Une mauvaise habitude est comme un cliché qui
s’imprime sur nos corps subtils. Une fois imprimé, il se reproduit à l’infini.
Même si ensuite on regrette sa faute, cela ne sert pas à grand-chose, on la
répète ... et puis on la regrette à nouveau. C’est un enchaînement sans
fin de fautes et de remords. Lutter, pleurer, se repentir est le plus souvent
inefficace, car le remords en lui aussi inscrit son cliché, alors il revient
après la faute, mais il n’aide pas à la corriger. C’est comme si faut et
remords étaient deux entités entre lesquelles n’existe aucun contact. Elles se
suivent, c’est tout. Vous direz : "Mais c’est parce que l’homme
est faible" … Oui, il est faible, il est faible parce qu’il est
ignorant. Le jour où il aura la lumière, il arrivera à triompher de ses mauvaises
habitudes.
Et que faut-il faire alors ?
Remplacer le cliché, c’est à dire remplacer les mauvaises
habitudes en s’appliquant, peu à peu et consciemment, à avoir d’autres pensées,
d’autres sentiments, et surtout à faire d’autres gestes. Ce sont là autant de nouveaux
enregistrements, de nouveaux clichés qui arriveront à neutraliser les autres.

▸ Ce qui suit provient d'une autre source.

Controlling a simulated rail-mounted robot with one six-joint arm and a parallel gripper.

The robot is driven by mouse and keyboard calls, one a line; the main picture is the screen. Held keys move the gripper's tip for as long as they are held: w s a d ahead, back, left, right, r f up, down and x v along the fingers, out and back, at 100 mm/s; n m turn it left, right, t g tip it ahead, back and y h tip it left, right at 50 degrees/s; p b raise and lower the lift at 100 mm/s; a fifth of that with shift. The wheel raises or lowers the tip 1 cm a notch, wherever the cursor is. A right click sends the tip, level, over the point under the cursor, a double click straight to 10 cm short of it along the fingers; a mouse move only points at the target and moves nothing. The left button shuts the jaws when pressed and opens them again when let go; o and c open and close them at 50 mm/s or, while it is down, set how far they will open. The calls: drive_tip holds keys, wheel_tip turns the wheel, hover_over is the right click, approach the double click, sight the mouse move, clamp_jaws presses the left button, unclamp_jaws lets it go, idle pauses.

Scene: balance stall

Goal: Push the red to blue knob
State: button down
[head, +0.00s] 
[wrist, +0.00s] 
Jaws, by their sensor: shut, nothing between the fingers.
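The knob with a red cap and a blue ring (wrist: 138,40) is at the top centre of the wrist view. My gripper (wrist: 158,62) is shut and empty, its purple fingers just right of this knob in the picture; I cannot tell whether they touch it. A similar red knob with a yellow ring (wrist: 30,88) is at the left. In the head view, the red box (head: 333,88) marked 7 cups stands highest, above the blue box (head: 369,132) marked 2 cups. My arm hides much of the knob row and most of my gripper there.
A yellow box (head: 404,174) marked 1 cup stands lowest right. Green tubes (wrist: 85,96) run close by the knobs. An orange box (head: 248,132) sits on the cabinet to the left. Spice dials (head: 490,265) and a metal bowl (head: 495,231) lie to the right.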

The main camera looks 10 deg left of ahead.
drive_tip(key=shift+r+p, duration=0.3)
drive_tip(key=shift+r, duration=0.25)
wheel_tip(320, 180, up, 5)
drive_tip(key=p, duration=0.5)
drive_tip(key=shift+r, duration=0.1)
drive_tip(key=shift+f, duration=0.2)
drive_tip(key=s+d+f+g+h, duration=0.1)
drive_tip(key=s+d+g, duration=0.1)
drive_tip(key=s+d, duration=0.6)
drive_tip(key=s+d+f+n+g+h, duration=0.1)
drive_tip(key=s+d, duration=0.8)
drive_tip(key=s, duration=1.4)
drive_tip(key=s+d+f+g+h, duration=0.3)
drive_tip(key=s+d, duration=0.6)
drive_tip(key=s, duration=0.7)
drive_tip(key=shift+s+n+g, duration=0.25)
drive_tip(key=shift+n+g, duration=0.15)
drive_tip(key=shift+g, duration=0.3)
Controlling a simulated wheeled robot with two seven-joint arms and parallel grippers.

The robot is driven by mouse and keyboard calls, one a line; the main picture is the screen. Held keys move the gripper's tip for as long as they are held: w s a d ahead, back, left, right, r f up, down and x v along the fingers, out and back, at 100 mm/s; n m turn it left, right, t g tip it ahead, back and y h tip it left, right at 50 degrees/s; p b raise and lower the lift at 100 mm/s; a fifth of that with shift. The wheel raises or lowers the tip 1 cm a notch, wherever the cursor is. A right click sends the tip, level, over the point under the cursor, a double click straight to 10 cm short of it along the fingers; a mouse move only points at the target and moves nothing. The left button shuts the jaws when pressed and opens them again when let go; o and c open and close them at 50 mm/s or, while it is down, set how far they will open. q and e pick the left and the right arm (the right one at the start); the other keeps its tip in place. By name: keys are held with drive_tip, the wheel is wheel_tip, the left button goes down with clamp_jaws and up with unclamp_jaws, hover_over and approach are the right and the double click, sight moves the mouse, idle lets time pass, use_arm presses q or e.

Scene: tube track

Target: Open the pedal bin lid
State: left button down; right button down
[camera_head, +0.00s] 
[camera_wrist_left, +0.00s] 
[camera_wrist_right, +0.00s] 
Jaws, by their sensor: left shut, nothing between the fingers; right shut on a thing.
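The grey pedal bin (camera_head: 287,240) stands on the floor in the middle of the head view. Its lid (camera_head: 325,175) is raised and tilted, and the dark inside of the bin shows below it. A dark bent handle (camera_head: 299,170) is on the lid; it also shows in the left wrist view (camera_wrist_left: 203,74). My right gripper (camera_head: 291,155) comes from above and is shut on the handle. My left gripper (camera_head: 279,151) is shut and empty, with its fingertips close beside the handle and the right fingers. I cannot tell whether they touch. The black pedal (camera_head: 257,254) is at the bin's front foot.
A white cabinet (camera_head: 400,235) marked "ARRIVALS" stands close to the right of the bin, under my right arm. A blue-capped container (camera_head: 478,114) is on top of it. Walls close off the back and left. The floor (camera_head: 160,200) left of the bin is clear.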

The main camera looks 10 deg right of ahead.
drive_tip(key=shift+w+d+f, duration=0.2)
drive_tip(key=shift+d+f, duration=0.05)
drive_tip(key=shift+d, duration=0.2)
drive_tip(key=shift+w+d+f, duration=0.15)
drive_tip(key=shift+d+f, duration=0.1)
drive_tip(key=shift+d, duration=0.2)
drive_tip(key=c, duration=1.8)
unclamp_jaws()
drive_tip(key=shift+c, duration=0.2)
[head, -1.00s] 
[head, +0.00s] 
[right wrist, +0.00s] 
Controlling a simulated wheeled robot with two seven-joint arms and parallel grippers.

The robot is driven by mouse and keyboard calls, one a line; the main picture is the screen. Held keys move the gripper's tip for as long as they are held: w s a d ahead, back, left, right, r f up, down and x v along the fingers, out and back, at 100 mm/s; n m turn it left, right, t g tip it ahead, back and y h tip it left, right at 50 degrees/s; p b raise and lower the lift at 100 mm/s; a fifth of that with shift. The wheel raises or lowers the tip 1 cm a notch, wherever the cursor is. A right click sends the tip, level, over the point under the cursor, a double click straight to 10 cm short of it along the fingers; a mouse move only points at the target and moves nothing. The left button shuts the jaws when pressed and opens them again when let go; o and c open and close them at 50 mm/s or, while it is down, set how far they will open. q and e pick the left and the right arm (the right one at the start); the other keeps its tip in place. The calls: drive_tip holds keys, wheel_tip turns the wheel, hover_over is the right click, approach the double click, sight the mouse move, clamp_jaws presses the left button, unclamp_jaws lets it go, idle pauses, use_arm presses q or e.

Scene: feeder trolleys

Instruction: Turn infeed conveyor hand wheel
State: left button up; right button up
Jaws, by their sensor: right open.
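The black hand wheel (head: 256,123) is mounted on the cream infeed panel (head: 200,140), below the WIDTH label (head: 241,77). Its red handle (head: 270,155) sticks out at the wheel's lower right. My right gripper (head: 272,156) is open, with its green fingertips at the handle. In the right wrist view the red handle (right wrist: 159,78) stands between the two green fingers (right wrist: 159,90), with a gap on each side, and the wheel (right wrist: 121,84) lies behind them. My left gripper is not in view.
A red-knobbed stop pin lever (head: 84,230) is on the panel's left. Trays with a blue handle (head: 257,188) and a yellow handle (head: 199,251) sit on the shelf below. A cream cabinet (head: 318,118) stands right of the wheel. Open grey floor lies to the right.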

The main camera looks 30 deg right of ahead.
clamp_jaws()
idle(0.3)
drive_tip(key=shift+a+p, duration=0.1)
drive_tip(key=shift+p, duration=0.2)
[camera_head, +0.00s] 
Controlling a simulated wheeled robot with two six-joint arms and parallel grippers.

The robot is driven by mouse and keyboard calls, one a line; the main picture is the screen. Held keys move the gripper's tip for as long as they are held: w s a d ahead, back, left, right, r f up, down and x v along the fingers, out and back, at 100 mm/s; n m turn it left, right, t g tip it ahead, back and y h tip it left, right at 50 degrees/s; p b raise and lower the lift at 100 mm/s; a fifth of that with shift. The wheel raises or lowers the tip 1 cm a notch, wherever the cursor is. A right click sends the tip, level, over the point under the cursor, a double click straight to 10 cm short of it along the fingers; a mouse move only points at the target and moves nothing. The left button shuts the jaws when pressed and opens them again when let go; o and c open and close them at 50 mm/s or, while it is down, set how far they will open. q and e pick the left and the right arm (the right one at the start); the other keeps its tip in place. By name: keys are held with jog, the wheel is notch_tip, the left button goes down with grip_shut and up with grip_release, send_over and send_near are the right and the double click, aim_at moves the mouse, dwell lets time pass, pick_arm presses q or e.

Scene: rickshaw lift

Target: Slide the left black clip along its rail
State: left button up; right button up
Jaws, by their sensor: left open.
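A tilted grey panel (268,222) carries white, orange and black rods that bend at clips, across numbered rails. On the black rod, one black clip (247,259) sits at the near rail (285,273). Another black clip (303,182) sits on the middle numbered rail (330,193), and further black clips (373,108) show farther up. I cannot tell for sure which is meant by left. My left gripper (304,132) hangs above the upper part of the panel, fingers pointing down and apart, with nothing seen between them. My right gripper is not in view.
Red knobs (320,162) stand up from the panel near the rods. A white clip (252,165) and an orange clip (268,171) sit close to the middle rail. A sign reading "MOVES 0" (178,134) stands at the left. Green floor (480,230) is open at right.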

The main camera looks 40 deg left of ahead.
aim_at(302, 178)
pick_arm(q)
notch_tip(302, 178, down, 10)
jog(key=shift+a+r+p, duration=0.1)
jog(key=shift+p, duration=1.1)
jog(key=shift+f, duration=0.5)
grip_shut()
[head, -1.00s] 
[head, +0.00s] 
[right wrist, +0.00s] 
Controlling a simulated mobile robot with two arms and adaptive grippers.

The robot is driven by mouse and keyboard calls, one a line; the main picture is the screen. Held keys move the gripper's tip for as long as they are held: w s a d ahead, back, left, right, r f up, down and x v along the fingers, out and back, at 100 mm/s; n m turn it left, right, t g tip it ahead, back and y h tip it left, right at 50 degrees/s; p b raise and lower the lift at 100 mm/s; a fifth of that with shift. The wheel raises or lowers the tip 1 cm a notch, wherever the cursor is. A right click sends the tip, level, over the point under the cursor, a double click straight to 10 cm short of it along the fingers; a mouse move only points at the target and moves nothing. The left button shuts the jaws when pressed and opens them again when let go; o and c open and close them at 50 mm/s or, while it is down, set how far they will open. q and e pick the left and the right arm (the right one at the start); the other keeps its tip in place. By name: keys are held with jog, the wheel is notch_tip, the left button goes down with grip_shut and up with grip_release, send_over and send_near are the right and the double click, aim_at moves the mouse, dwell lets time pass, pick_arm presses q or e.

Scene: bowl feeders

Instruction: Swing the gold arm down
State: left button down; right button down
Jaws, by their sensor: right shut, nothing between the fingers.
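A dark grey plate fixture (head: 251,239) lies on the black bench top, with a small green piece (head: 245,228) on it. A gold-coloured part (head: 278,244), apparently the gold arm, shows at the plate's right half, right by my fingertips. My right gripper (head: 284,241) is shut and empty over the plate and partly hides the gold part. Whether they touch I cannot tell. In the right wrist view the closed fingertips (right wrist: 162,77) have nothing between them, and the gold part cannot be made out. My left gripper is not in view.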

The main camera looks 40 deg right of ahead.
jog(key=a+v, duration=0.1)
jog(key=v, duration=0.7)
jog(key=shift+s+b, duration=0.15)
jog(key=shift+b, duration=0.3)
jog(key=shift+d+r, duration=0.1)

Ils ne les effaceront pas, car dans la nature rien ne s’efface, mais ils se
superposeront à eux et c’est eux qui agiront.
Or, que fait-on en général ? Exactement le
contraire ; on se précipite vers les personnes et les choses qu’on trouve
plaisantes, et on se détourne des autres. Pour vaincre une tentation, une
faiblesse, vous devez cherche à remplacer l’objet dangereux par un autre qui
est pour vous inoffensif : les nouveaux clichés que vous allez ainsi
imprimer vous protégeront. Mais même si vous n’êtes pas exposé à des tentations
qui vous perdraient si vous y succombiez, vous devez toujours penser à créer de
nouveaux clichés, meilleurs, afin de progresser.